A great use for reddit is the ability to search posts and opinions about any niche topic. Will that be possible with Lemmy as it grows? Will I be able to Google “instant rice Lemmy” and get a comprehensive tier list of each brand?
I imagine search engines will have trouble with all the different instances(?). EDIT: Especially with instances that don’t have Lemmy in their name, I don’t think search engines would return them for Lemmy searches?
Respectfully: Fuck that.
If you want to find the best instant rice recommendations on Lemmy, Lemmy should have a functional post search function, rather than me relying on a malevolent corporate entity like google to index all the content.
Search has gone to shit as the Internet has embraced social media sites, an upside of this is that wikipedia+Lemmy+key word search, mayas accurate as asking Google Bard or bing, and they can be built on entirety open tech.
Cool rage but you dismissing search indexing is kinda hilarious. It’s not going away and it’s what makes the web. Would you rather have 3 big websites instead of indexed web?
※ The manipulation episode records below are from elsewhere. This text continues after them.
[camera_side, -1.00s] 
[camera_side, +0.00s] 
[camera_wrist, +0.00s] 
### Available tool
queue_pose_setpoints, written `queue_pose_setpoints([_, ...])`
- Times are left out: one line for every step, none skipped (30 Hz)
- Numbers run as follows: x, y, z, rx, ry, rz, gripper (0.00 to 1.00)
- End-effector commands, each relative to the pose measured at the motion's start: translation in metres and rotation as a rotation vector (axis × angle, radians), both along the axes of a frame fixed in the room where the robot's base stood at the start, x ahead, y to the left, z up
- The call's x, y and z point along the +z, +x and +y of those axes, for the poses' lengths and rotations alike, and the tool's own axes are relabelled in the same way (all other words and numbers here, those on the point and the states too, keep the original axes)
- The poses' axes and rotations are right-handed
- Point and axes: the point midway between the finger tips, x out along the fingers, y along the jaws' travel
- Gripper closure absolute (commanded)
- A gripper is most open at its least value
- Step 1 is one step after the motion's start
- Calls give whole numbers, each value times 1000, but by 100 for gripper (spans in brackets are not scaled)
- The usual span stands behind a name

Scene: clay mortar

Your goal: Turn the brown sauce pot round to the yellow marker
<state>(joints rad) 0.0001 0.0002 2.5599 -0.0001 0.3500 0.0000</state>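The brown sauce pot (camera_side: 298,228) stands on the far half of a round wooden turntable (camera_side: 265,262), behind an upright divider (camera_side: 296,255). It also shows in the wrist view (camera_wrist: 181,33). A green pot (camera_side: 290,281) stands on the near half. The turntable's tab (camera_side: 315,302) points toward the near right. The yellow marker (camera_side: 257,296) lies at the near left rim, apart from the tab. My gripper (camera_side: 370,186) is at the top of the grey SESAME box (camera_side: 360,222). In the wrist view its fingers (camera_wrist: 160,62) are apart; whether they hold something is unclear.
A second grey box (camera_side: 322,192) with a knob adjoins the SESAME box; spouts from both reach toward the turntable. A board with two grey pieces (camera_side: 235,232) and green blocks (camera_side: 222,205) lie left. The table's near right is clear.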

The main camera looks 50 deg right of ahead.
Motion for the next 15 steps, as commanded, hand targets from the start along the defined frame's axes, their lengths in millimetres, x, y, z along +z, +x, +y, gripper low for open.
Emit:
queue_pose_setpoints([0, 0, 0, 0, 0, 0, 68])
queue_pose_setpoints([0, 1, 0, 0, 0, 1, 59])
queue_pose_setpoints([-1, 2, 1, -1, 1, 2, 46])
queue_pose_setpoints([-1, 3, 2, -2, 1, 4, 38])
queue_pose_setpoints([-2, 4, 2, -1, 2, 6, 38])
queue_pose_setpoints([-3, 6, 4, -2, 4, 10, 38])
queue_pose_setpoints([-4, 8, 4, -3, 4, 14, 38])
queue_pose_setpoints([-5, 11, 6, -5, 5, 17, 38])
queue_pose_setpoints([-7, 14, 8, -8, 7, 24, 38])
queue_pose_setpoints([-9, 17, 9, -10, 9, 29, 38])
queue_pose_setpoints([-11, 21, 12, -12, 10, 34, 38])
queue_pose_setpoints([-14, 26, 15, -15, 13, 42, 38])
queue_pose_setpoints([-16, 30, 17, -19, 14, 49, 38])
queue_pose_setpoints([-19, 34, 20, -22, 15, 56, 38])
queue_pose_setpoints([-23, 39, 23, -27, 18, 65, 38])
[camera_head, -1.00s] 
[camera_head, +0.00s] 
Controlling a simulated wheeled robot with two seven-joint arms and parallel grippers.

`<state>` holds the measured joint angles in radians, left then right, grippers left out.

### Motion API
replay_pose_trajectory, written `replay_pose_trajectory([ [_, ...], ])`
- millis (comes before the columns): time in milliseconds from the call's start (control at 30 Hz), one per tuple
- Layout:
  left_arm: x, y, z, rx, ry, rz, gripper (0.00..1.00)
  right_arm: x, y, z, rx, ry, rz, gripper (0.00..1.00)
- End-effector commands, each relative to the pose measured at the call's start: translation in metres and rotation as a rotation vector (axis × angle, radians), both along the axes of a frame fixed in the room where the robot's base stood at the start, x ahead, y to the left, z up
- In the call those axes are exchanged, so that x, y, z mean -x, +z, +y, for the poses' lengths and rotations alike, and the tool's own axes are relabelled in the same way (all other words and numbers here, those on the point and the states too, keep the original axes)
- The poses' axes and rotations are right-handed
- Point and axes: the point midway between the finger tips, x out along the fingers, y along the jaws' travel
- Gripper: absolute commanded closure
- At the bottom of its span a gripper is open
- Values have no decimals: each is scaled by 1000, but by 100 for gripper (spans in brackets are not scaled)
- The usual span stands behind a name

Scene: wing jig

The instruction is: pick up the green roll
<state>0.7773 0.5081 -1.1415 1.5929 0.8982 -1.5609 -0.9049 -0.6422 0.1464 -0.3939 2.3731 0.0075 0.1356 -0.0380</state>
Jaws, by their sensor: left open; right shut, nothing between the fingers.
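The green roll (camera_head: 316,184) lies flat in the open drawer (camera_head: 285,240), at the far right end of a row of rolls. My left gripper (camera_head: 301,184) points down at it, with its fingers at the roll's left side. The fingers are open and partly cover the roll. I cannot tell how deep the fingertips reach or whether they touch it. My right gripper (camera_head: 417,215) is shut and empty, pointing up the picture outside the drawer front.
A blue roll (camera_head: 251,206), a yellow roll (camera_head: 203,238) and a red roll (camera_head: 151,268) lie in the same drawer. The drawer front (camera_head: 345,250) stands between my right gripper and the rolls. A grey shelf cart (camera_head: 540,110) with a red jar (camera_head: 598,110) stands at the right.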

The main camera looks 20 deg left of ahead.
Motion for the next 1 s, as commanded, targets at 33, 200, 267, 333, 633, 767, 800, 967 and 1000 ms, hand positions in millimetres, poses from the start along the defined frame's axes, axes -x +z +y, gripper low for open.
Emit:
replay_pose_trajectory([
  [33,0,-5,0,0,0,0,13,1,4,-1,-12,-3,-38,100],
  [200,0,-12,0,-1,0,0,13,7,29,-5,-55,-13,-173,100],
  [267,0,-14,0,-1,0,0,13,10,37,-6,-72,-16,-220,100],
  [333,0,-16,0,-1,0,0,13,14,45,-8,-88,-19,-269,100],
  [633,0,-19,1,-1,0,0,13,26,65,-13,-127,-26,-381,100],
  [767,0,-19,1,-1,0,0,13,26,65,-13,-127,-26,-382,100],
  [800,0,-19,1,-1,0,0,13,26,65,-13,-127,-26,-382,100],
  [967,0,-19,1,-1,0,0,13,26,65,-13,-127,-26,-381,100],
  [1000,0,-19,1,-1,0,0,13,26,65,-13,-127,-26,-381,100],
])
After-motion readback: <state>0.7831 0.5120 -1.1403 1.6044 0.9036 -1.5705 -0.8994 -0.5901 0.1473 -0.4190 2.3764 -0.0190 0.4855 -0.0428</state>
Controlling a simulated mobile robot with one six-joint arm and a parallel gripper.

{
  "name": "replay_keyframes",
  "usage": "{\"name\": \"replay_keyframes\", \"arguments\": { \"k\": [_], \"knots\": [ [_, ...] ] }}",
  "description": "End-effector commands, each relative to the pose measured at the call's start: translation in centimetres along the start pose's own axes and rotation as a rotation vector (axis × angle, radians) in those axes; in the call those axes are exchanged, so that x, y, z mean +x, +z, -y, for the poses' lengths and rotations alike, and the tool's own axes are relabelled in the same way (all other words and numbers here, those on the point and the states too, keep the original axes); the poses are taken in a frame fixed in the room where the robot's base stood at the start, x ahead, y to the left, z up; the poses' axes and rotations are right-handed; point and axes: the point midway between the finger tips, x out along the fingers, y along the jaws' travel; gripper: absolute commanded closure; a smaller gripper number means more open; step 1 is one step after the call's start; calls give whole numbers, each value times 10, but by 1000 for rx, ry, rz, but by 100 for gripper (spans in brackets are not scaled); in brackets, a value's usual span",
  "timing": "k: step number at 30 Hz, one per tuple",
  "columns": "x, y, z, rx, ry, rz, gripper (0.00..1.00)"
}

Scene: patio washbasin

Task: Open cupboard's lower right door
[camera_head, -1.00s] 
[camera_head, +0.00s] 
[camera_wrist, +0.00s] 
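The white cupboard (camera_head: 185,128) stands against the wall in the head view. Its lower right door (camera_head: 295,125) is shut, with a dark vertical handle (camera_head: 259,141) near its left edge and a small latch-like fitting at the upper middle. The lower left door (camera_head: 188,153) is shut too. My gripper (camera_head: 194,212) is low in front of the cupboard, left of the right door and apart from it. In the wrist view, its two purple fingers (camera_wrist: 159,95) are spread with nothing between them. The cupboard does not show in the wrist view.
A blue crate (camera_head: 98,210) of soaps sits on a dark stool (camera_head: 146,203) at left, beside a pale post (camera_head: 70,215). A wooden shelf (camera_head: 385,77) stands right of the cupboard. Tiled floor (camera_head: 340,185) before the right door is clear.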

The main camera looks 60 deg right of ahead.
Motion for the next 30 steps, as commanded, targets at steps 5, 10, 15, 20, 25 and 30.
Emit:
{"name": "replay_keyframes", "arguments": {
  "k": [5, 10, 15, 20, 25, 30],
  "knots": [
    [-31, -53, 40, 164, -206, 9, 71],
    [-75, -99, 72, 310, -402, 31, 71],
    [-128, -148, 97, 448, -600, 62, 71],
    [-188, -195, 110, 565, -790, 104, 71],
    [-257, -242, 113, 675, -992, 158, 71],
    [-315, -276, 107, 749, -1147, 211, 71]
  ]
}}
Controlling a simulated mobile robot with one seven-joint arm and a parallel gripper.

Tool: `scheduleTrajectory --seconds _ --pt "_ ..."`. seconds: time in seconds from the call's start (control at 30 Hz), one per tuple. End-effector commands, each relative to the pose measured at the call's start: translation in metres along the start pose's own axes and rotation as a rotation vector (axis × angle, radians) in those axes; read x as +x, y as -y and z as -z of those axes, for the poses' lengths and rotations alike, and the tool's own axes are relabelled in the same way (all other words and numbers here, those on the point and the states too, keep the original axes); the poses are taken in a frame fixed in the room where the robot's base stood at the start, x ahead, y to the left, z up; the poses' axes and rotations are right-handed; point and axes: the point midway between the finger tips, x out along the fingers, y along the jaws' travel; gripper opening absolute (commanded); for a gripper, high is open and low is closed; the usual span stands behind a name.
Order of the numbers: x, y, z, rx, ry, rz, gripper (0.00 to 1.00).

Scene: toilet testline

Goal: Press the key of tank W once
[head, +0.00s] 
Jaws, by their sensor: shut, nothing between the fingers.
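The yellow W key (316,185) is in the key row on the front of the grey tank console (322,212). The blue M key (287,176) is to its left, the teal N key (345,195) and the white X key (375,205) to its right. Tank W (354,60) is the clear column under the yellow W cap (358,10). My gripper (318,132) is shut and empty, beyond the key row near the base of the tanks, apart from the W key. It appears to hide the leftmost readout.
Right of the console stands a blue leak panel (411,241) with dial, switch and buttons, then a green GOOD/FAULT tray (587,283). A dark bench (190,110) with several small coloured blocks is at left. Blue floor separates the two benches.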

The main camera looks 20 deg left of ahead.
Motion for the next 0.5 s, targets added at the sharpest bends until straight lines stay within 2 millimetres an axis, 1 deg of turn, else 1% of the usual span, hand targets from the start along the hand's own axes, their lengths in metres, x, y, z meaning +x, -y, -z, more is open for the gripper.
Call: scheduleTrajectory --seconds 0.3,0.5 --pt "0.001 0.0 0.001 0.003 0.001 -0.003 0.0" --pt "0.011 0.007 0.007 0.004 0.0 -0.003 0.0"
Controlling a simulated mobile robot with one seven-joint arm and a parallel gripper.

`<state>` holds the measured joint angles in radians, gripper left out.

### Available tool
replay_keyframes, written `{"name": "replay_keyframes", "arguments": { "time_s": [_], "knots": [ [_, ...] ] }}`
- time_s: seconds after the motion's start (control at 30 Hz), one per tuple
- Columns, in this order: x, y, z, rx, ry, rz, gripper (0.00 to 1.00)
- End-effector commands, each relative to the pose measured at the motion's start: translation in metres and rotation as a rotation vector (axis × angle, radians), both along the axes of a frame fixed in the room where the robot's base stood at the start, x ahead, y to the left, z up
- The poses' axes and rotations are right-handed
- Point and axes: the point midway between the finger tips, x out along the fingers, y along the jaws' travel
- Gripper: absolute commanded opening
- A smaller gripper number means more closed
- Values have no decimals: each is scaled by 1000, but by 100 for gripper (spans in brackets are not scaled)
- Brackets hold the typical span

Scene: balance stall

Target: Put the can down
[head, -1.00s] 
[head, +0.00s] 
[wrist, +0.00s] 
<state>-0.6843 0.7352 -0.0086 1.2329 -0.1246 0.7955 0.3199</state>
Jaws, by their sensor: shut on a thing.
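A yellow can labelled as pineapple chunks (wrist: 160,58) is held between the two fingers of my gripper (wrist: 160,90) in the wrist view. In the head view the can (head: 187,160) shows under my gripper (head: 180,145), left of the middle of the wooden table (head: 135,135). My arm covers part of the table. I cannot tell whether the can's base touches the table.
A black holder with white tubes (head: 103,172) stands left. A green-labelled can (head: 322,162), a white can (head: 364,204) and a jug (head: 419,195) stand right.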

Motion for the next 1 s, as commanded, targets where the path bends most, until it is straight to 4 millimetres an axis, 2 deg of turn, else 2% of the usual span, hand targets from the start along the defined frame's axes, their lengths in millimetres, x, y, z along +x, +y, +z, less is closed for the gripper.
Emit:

That’s what we already have, I’d you need to find stuff by doing site specific googles, both google & that site have failed.
The web is dead, it’s been dead for a while, now is the time to build something new in it’s wake that rather than depending on closed source algorithms, indexing 3 big websites, we could just search the 3 big websites directly.
That’s definitely not what we have.
I disagree. I’m not sure why you say that. I Google stuff as a job and it’s certainly not just the big 3 websites. I personally rely on selfhosted searxng.
I disagree. I have a very successful technical blog and there’s a big community outside from the big websites that produce awesome content.
Though, you do have a point that it could be better but we’re all working on it - that’s why we’re here on Lemmy! :)
What the world needs is a web indexer/search engine that operates similar to wikipedia. A non-profit that can focus on providing a useful service for the public good that isn’t driven by profit motives.
I came here to say something similar but you put it nicely.